Sementara itu, Presiden Peternak Layer Nasional (PLN) Musbar Mesdi mengapresiasi upaya pemerintah untuk menaikkan harga acuan pembelian di peternak dan penjualan di konsumen tersebut.
Pasalnya, sebut Musbar, kendati pemerintah telah membuka kembali keran impor jagung untuk pakan sejak Desember 2018, harga komoditas pakan tersebut tetap tidak terkendali.
“Di beberapa tempat harga jagung bahkan sempat menembus Rp6.000/kg. Jauh sekali dari harga acuan yang ditetapkan pemerintah Rp3.950/kg, meskipun sudah dibuka impor jagungnya. Maka dari itu, penyesuaian harga penjualan ayam dan telur bisa menjadi solusi terbaik bagi kami para peternak,” kata dia.
Di sisi lain, Ketua Bidang Peternakan dan Perikanan Asosiasi Pengusaha Indonesia (Apindo) Anton J. Supit mengatakan, pemerintah tidak boleh hanya terpaku pada kebijakan pengendalian harga jual ayam dan telur.

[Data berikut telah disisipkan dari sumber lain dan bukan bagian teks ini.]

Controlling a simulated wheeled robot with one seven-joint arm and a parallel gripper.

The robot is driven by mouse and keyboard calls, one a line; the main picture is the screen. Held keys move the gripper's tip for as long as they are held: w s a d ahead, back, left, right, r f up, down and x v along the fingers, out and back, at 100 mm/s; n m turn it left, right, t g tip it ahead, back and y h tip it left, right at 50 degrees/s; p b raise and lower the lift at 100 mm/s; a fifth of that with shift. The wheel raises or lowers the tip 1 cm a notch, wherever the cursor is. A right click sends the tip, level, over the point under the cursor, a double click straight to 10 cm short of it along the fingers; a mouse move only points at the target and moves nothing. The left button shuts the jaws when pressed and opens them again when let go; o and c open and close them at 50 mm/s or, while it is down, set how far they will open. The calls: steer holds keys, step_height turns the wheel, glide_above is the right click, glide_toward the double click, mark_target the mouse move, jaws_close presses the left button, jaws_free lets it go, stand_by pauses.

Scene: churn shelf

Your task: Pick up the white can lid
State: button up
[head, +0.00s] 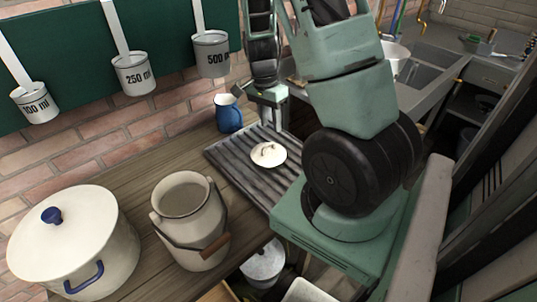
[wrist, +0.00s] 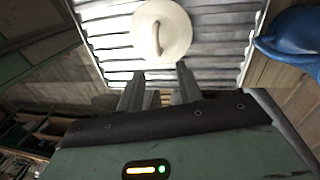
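The white can lid (head: 267,154) lies on a ribbed metal drainboard (head: 233,156), with its loop handle facing up. In the wrist view the lid (wrist: 177,36) is ahead of my fingertips, with the handle near its middle. My gripper (head: 268,118) is above the drainboard, behind the lid in the head view. In the wrist view my gripper (wrist: 158,72) has its two fingers apart with nothing between them. It is not touching the lid as far as I can see.
A blue mug (head: 229,113) stands at the drainboard's back edge; it shows at right in the wrist view (wrist: 291,38). An open milk can (head: 188,218) and a lidded white pot (head: 73,243) stand on the wooden counter. Measuring cups (head: 133,74) hang on the wall. A sink (head: 423,72) is behind my arm.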

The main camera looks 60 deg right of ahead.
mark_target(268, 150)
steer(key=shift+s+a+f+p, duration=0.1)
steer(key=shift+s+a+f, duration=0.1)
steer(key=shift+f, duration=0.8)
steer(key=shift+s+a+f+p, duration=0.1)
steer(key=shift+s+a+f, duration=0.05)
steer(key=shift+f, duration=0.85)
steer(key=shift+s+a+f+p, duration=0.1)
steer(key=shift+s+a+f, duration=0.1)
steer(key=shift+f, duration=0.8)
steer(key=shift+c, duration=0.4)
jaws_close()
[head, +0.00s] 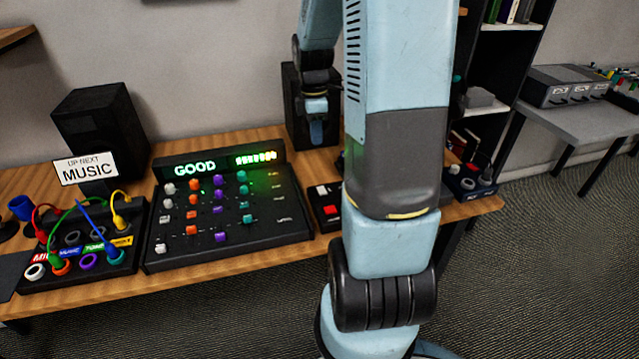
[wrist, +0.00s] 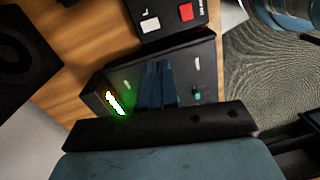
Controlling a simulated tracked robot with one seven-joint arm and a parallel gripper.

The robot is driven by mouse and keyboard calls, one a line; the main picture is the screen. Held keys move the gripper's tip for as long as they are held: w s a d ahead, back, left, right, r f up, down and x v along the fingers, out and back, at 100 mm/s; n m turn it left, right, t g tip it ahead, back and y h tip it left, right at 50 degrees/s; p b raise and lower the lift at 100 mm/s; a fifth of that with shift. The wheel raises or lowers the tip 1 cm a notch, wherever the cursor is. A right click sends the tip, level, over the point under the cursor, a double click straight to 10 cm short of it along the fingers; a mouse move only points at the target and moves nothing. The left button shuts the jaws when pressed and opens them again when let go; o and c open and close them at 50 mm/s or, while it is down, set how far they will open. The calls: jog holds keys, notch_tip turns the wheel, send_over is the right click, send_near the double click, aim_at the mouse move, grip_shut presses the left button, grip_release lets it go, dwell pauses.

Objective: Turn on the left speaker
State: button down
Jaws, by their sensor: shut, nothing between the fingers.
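The left speaker (head: 100,132) is a black box standing at the back left of the table in the head view. A small dark switch box (head: 316,213) lies right of the mixer, partly hidden by my arm. In the wrist view the switch box (wrist: 170,14) shows at the top, with a white button (wrist: 150,25) beside a mark like an "L" and a red button (wrist: 186,12). My gripper (head: 316,140) is shut and empty, pointing down in front of the right speaker (head: 291,95). In the wrist view its blue fingertips (wrist: 158,68) appear over the mixer, apart from the buttons.
The mixer (head: 285,222) has several coloured knobs and a lit green "GOOD" display. A cable panel (head: 125,260) with several plugged cables is at its left, with an "UP NEXT MUSIC" sign (head: 85,168) behind. Another small box (head: 470,185) stands at the table's right end.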

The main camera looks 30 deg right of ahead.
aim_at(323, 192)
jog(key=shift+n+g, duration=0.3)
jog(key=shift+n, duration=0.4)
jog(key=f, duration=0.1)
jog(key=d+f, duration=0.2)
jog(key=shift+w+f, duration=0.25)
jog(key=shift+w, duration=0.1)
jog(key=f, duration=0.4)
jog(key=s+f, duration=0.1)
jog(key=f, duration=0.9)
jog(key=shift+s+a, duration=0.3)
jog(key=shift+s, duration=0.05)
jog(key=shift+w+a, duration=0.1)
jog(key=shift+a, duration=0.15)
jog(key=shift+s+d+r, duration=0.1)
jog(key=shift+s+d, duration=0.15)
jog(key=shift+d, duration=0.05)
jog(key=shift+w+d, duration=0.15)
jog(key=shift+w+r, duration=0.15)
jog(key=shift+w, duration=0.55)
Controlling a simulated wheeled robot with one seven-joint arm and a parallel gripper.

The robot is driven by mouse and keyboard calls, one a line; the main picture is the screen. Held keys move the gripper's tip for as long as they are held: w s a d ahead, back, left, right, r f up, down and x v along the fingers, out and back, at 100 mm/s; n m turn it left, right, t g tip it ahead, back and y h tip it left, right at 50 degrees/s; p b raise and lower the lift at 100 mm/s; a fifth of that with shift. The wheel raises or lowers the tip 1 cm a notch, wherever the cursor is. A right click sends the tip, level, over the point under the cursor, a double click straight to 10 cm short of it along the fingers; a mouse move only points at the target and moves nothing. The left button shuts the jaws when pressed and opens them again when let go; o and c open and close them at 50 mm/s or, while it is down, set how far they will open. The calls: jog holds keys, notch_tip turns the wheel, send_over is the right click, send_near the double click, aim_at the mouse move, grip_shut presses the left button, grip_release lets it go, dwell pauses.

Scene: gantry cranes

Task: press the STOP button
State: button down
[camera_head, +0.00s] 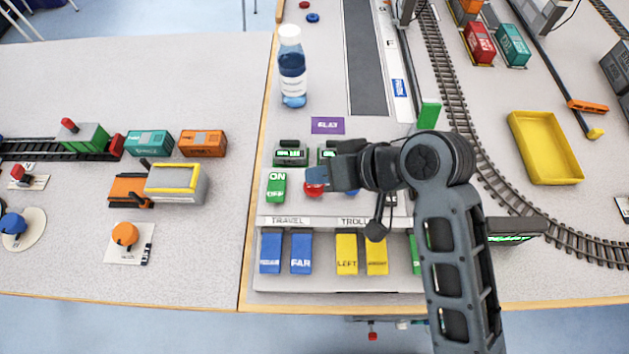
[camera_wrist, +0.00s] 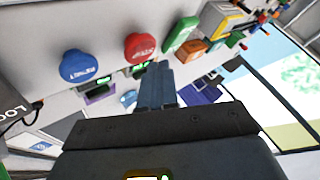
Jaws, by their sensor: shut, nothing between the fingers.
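The red round button (camera_head: 313,189) sits on the grey control panel, right of the green ON button (camera_head: 276,187). It also shows in the wrist view (camera_wrist: 139,46), where its white lettering is too blurred to read. My gripper (camera_head: 318,176) is shut and empty, its fingertips pointing left and partly covering the red button from above. In the wrist view the shut fingertips (camera_wrist: 154,72) lie just beside the red button's edge. I cannot tell whether they touch it. A blue round button (camera_wrist: 78,66) is beside the red one, mostly hidden by my gripper in the head view.
Blue FAR (camera_head: 301,253) and yellow LEFT (camera_head: 347,253) buttons stand with others in the panel's front row. Small displays (camera_head: 291,154) stand behind the red button. A water bottle (camera_head: 292,70) stands farther back.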

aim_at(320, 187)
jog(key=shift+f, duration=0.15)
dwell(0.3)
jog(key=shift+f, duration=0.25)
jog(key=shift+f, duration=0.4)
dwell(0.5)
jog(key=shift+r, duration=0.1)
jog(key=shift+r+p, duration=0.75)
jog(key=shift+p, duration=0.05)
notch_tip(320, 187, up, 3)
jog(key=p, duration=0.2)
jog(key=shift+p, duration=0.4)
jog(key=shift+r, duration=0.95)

Sebab, ujarnya, ketersediaan dan pasokan jagung untuk pakan jauh lebih penting untuk menjaga keberlangsungan bisnis dari para peternak.
“Kemarin pemerintah sudah membuka keran impor jagung dalam jumlah yang tidak terbatas sampai Maret 2019 saja. Itu langkahnya sudah tepat, sebab selama ini pemerintah terlalu percaya diri dengan data proyeksi produksi jagung yang terbukti tidak akurat,” ujarnya.
Dia menegaskan, selama persoalan data produksi jagung tersebut tidak segera terselesaikan, kebijakan revisi harga penjualan dan pembelian daging ayam dan telur harus terus dieksekusi oleh pemerintah.